Reproduce each of the lines word for word.
--- start GIVEN DATA ---
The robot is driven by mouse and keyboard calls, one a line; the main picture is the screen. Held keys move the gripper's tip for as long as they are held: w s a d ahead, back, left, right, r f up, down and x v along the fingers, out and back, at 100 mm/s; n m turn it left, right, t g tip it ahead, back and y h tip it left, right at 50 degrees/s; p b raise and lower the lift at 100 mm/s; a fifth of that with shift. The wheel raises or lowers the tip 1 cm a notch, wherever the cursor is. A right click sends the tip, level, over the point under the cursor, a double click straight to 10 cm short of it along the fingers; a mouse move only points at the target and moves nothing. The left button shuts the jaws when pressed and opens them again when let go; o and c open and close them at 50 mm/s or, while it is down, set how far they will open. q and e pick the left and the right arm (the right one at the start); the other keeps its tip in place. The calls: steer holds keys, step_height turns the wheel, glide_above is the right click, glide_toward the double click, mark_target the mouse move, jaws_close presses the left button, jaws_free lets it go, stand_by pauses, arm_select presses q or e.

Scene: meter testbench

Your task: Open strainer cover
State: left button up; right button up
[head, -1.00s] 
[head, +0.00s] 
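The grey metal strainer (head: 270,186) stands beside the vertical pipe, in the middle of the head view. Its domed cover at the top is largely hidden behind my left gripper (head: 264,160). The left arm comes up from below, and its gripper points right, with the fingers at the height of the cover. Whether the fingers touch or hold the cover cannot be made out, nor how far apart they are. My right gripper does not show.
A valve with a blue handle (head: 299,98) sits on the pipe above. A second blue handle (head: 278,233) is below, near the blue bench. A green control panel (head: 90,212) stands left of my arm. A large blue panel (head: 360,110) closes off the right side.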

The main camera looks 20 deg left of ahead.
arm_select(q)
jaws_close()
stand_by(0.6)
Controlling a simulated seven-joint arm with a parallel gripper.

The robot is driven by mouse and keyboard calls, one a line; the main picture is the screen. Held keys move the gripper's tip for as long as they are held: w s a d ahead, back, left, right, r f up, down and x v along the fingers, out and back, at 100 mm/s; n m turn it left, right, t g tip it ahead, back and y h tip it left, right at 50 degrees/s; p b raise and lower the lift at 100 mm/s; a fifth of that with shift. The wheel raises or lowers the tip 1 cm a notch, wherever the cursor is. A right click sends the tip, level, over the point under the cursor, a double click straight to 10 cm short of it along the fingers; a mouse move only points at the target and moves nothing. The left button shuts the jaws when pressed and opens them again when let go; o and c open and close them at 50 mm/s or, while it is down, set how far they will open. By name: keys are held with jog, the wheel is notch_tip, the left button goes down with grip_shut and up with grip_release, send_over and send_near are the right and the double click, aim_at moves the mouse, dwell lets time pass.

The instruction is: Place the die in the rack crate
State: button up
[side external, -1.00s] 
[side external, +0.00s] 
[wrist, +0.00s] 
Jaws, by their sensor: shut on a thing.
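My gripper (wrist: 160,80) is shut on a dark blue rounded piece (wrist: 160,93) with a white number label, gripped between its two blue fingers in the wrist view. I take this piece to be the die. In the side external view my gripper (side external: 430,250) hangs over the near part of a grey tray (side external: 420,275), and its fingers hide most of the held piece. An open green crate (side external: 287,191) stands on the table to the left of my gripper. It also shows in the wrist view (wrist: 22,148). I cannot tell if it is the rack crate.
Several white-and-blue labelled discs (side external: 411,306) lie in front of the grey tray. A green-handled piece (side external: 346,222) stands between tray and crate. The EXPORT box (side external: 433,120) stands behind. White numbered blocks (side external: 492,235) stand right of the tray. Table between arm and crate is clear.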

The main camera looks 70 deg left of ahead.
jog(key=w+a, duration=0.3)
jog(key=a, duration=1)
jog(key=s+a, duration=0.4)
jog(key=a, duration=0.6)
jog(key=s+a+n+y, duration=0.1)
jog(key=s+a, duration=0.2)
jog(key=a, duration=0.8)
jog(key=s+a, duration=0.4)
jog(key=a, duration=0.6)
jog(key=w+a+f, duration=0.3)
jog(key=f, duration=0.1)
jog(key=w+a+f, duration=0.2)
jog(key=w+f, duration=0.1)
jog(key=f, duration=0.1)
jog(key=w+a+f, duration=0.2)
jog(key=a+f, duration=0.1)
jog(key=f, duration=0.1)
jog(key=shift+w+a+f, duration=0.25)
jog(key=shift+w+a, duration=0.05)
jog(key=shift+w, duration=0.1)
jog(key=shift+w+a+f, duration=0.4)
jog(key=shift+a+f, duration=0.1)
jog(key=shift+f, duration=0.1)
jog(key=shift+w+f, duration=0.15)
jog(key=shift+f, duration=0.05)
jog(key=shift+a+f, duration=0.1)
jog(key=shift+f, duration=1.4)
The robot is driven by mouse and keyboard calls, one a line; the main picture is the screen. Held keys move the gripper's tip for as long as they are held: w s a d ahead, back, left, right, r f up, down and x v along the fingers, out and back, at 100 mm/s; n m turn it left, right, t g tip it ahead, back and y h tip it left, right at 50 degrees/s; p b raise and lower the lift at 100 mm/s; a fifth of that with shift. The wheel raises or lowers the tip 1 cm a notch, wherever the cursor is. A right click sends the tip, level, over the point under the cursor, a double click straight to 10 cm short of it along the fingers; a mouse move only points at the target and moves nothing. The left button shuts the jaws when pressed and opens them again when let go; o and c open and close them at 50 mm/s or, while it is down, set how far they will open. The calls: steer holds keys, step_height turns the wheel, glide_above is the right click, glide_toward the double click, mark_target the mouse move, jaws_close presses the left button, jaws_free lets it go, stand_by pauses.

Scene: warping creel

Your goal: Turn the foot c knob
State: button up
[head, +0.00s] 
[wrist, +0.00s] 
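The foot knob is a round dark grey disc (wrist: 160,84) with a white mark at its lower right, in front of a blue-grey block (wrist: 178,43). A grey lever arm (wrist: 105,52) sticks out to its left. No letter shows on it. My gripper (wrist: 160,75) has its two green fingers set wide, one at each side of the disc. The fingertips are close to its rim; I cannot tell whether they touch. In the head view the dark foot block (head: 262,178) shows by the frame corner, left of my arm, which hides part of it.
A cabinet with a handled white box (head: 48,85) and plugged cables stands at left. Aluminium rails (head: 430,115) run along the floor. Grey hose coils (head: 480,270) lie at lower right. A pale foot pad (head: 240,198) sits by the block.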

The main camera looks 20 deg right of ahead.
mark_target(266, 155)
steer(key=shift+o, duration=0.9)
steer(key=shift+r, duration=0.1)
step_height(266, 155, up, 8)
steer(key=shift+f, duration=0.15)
--- end GIVEN DATA ---
EXPECTED ANSWER =
The robot is driven by mouse and keyboard calls, one a line; the main picture is the screen. Held keys move the gripper's tip for as long as they are held: w s a d ahead, back, left, right, r f up, down and x v along the fingers, out and back, at 100 mm/s; n m turn it left, right, t g tip it ahead, back and y h tip it left, right at 50 degrees/s; p b raise and lower the lift at 100 mm/s; a fifth of that with shift. The wheel raises or lowers the tip 1 cm a notch, wherever the cursor is. A right click sends the tip, level, over the point under the cursor, a double click straight to 10 cm short of it along the fingers; a mouse move only points at the target and moves nothing. The left button shuts the jaws when pressed and opens them again when let go; o and c open and close them at 50 mm/s or, while it is down, set how far they will open. q and e pick the left and the right arm (the right one at the start); the other keeps its tip in place. The calls: steer holds keys, step_height turns the wheel, glide_above is the right click, glide_toward the double click, mark_target the mouse move, jaws_close presses the left button, jaws_free lets it go, stand_by pauses, arm_select presses q or e.

Scene: meter testbench

Your task: Open strainer cover
State: left button up; right button up
[head, -1.00s] 
[head, +0.00s] 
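The grey metal strainer (head: 270,186) stands beside the vertical pipe, in the middle of the head view. Its domed cover at the top is largely hidden behind my left gripper (head: 264,160). The left arm comes up from below, and its gripper points right, with the fingers at the height of the cover. Whether the fingers touch or hold the cover cannot be made out, nor how far apart they are. My right gripper does not show.
A valve with a blue handle (head: 299,98) sits on the pipe above. A second blue handle (head: 278,233) is below, near the blue bench. A green control panel (head: 90,212) stands left of my arm. A large blue panel (head: 360,110) closes off the right side.

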The main camera looks 20 deg left of ahead.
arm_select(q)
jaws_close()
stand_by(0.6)
Controlling a simulated seven-joint arm with a parallel gripper.

The robot is driven by mouse and keyboard calls, one a line; the main picture is the screen. Held keys move the gripper's tip for as long as they are held: w s a d ahead, back, left, right, r f up, down and x v along the fingers, out and back, at 100 mm/s; n m turn it left, right, t g tip it ahead, back and y h tip it left, right at 50 degrees/s; p b raise and lower the lift at 100 mm/s; a fifth of that with shift. The wheel raises or lowers the tip 1 cm a notch, wherever the cursor is. A right click sends the tip, level, over the point under the cursor, a double click straight to 10 cm short of it along the fingers; a mouse move only points at the target and moves nothing. The left button shuts the jaws when pressed and opens them again when let go; o and c open and close them at 50 mm/s or, while it is down, set how far they will open. By name: keys are held with jog, the wheel is notch_tip, the left button goes down with grip_shut and up with grip_release, send_over and send_near are the right and the double click, aim_at moves the mouse, dwell lets time pass.

The instruction is: Place the die in the rack crate
State: button up
[side external, -1.00s] 
[side external, +0.00s] 
[wrist, +0.00s] 
Jaws, by their sensor: shut on a thing.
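My gripper (wrist: 160,80) is shut on a dark blue rounded piece (wrist: 160,93) with a white number label, gripped between its two blue fingers in the wrist view. I take this piece to be the die. In the side external view my gripper (side external: 430,250) hangs over the near part of a grey tray (side external: 420,275), and its fingers hide most of the held piece. An open green crate (side external: 287,191) stands on the table to the left of my gripper. It also shows in the wrist view (wrist: 22,148). I cannot tell if it is the rack crate.
Several white-and-blue labelled discs (side external: 411,306) lie in front of the grey tray. A green-handled piece (side external: 346,222) stands between tray and crate. The EXPORT box (side external: 433,120) stands behind. White numbered blocks (side external: 492,235) stand right of the tray. Table between arm and crate is clear.

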The main camera looks 70 deg left of ahead.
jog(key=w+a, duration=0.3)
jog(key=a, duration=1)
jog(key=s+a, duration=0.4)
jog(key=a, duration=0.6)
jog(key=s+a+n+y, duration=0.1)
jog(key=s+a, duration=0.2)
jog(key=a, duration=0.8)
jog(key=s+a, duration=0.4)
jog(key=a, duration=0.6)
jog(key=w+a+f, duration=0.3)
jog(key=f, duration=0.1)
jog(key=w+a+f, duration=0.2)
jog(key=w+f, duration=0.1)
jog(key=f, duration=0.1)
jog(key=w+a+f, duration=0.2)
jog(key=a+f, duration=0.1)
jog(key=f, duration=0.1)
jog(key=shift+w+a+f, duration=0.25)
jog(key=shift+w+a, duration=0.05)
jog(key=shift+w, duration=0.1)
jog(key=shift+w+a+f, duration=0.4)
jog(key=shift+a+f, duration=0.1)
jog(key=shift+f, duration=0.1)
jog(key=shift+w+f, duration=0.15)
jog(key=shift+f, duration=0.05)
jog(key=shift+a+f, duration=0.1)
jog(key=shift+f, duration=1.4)
The robot is driven by mouse and keyboard calls, one a line; the main picture is the screen. Held keys move the gripper's tip for as long as they are held: w s a d ahead, back, left, right, r f up, down and x v along the fingers, out and back, at 100 mm/s; n m turn it left, right, t g tip it ahead, back and y h tip it left, right at 50 degrees/s; p b raise and lower the lift at 100 mm/s; a fifth of that with shift. The wheel raises or lowers the tip 1 cm a notch, wherever the cursor is. A right click sends the tip, level, over the point under the cursor, a double click straight to 10 cm short of it along the fingers; a mouse move only points at the target and moves nothing. The left button shuts the jaws when pressed and opens them again when let go; o and c open and close them at 50 mm/s or, while it is down, set how far they will open. The calls: steer holds keys, step_height turns the wheel, glide_above is the right click, glide_toward the double click, mark_target the mouse move, jaws_close presses the left button, jaws_free lets it go, stand_by pauses.

Scene: warping creel

Your goal: Turn the foot c knob
State: button up
[head, +0.00s] 
[wrist, +0.00s] 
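The foot knob is a round dark grey disc (wrist: 160,84) with a white mark at its lower right, in front of a blue-grey block (wrist: 178,43). A grey lever arm (wrist: 105,52) sticks out to its left. No letter shows on it. My gripper (wrist: 160,75) has its two green fingers set wide, one at each side of the disc. The fingertips are close to its rim; I cannot tell whether they touch. In the head view the dark foot block (head: 262,178) shows by the frame corner, left of my arm, which hides part of it.
A cabinet with a handled white box (head: 48,85) and plugged cables stands at left. Aluminium rails (head: 430,115) run along the floor. Grey hose coils (head: 480,270) lie at lower right. A pale foot pad (head: 240,198) sits by the block.

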The main camera looks 20 deg right of ahead.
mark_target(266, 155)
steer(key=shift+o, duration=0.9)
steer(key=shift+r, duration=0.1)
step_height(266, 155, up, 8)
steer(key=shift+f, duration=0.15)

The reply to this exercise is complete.